GIVEN PROBLEM: Below are the records; copy each line in them that holds the word "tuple".

EXTRACTED RECORDS:
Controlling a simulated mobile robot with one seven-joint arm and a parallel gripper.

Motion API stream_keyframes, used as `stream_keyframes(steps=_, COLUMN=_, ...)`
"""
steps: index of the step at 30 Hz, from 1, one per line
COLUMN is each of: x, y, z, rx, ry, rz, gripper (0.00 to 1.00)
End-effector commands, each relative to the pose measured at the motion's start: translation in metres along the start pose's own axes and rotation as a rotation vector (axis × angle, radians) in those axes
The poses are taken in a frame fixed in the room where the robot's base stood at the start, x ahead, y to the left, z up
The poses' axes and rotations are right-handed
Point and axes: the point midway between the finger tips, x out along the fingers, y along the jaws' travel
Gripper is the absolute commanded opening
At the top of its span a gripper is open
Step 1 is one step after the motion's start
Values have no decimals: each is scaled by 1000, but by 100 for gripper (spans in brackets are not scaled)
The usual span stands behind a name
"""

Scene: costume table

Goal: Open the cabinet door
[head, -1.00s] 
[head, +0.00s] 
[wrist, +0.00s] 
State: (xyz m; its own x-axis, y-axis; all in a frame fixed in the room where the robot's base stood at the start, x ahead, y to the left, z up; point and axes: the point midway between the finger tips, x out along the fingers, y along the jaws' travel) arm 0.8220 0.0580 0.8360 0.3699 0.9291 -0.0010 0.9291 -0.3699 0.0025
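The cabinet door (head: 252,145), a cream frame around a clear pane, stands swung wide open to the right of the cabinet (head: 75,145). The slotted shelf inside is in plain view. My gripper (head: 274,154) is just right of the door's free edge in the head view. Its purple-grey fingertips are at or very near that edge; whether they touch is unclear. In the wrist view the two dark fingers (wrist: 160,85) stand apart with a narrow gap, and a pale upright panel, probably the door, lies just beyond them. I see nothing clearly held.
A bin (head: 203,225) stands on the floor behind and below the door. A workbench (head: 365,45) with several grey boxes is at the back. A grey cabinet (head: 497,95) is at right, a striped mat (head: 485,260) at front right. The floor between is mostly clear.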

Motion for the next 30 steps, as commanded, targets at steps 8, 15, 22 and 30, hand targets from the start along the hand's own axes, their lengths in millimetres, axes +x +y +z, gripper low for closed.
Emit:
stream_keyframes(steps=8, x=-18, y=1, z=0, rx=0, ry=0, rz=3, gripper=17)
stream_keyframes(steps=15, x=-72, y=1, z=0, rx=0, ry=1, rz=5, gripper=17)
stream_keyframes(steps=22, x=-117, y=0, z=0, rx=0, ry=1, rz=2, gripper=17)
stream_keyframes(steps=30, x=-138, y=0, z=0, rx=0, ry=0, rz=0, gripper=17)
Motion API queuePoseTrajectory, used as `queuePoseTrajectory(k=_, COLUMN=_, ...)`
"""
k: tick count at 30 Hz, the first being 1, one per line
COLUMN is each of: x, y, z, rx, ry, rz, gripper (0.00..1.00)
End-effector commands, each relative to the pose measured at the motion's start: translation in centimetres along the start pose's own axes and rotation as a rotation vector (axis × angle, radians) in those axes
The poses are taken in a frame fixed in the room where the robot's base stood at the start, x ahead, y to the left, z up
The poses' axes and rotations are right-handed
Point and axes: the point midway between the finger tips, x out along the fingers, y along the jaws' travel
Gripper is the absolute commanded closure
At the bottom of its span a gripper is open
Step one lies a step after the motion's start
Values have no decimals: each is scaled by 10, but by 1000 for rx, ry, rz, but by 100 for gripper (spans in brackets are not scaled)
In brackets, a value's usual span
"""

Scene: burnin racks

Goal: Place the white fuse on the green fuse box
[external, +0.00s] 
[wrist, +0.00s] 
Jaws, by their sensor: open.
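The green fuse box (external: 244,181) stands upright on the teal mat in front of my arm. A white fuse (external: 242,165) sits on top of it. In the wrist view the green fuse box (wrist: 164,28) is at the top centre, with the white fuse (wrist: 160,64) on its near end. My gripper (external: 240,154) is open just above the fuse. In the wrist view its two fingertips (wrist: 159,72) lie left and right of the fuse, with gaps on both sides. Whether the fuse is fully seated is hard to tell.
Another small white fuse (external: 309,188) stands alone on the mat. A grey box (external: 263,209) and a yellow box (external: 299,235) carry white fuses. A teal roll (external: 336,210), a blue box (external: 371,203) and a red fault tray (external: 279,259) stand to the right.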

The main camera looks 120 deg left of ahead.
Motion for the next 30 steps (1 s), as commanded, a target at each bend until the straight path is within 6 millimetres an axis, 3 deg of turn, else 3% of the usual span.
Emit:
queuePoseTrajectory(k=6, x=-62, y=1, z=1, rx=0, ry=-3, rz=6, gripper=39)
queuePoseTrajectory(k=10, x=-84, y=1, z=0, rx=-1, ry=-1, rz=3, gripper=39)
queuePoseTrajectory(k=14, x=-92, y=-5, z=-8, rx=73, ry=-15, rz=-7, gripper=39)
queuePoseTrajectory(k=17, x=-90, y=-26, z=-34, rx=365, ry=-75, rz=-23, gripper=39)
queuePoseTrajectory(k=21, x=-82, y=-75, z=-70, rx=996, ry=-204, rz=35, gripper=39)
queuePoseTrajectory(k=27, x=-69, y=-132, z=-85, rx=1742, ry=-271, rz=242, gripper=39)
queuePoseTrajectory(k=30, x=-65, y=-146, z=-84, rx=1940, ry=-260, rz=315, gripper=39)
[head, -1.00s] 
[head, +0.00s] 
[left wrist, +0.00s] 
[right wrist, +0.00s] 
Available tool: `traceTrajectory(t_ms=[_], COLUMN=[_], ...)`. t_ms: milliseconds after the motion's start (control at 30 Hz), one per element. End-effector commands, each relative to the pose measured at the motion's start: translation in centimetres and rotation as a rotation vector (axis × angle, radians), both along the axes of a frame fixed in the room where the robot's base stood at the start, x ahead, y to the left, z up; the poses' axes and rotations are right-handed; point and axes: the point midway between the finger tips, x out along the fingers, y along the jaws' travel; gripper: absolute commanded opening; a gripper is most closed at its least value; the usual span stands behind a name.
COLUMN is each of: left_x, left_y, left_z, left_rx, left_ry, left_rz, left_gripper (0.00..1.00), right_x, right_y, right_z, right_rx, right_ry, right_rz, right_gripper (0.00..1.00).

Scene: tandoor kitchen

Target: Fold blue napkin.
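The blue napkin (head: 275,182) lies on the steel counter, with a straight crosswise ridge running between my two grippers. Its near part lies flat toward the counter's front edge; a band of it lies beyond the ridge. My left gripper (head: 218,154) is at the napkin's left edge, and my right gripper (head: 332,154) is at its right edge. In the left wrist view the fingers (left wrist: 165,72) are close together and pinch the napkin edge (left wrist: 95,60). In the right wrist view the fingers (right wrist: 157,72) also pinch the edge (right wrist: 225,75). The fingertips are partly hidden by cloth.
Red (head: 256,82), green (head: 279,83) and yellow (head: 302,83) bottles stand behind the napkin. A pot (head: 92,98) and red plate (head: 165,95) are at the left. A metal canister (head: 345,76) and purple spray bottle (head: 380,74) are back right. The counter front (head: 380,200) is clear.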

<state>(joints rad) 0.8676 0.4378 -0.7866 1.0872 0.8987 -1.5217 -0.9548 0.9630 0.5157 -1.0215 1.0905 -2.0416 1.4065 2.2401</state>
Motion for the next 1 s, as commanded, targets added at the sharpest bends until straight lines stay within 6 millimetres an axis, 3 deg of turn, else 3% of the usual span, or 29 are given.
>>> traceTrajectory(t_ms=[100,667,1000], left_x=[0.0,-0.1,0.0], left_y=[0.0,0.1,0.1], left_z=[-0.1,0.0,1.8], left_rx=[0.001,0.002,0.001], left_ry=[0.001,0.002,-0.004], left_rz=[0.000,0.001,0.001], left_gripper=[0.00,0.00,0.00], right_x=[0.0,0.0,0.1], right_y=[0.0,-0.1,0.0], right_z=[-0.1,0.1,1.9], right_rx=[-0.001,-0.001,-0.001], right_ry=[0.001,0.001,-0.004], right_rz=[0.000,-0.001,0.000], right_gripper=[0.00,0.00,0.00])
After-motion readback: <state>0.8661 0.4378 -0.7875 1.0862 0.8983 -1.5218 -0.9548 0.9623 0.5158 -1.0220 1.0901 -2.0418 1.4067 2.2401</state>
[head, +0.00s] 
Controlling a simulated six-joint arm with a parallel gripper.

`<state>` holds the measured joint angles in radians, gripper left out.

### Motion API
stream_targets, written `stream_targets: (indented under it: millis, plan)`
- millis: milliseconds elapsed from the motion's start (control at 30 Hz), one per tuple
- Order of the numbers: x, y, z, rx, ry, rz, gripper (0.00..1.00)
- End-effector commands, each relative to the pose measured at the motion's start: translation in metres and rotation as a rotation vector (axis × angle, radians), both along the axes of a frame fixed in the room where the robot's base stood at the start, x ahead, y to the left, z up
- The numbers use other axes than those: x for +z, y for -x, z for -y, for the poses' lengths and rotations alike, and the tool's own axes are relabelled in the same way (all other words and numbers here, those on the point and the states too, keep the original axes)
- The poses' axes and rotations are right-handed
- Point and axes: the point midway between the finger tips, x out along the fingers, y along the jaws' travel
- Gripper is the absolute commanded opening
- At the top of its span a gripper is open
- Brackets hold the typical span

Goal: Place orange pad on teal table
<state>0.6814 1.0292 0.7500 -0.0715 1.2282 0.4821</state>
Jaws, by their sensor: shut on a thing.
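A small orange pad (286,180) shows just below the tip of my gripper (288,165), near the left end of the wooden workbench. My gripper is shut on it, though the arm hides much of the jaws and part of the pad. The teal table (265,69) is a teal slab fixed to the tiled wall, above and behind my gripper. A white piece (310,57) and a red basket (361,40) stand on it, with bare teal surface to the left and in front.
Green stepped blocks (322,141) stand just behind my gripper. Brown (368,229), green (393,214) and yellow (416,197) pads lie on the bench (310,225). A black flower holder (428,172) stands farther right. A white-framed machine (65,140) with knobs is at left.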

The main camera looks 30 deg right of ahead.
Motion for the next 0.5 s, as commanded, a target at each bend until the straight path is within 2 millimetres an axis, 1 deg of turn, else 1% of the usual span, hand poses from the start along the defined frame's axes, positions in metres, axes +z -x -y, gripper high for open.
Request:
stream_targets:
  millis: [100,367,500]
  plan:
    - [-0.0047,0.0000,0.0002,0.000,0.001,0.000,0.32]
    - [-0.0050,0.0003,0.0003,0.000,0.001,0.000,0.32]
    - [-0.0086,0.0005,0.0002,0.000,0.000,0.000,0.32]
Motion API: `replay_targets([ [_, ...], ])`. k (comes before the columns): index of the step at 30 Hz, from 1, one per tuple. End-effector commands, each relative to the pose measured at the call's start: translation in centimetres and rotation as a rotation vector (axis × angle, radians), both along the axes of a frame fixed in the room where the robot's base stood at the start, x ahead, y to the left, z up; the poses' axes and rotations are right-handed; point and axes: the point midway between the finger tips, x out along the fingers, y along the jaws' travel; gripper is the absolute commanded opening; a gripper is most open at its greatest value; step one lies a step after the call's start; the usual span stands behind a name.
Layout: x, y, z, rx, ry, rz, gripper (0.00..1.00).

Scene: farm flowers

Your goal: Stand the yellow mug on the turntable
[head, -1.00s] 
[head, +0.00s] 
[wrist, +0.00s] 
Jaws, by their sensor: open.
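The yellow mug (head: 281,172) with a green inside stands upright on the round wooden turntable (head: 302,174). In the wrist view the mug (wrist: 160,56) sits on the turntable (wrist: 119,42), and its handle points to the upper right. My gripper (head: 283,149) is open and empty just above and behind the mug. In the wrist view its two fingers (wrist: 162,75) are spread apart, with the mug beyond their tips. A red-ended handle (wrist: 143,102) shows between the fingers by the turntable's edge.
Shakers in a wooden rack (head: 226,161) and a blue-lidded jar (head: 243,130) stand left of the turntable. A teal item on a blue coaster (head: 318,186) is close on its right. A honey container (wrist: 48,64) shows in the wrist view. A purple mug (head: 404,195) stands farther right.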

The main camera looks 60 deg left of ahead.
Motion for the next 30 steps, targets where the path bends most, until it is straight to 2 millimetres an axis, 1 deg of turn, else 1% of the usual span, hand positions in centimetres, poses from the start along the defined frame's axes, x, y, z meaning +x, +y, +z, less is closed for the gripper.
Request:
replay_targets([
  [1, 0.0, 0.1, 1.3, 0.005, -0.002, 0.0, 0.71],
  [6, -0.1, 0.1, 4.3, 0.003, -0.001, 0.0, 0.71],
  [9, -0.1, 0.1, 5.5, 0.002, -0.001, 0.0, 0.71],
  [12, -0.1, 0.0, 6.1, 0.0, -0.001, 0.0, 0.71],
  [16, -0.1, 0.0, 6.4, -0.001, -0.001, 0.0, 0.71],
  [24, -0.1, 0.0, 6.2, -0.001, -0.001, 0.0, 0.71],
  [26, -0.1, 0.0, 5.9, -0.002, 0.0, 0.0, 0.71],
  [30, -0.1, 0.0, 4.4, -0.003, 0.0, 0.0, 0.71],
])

RESPONSE TO THE EXERCISE:
- millis: milliseconds elapsed from the motion's start (control at 30 Hz), one per tuple
Motion API: `replay_targets([ [_, ...], ])`. k (comes before the columns): index of the step at 30 Hz, from 1, one per tuple. End-effector commands, each relative to the pose measured at the call's start: translation in centimetres and rotation as a rotation vector (axis × angle, radians), both along the axes of a frame fixed in the room where the robot's base stood at the start, x ahead, y to the left, z up; the poses' axes and rotations are right-handed; point and axes: the point midway between the finger tips, x out along the fingers, y along the jaws' travel; gripper is the absolute commanded opening; a gripper is most open at its greatest value; step one lies a step after the call's start; the usual span stands behind a name.

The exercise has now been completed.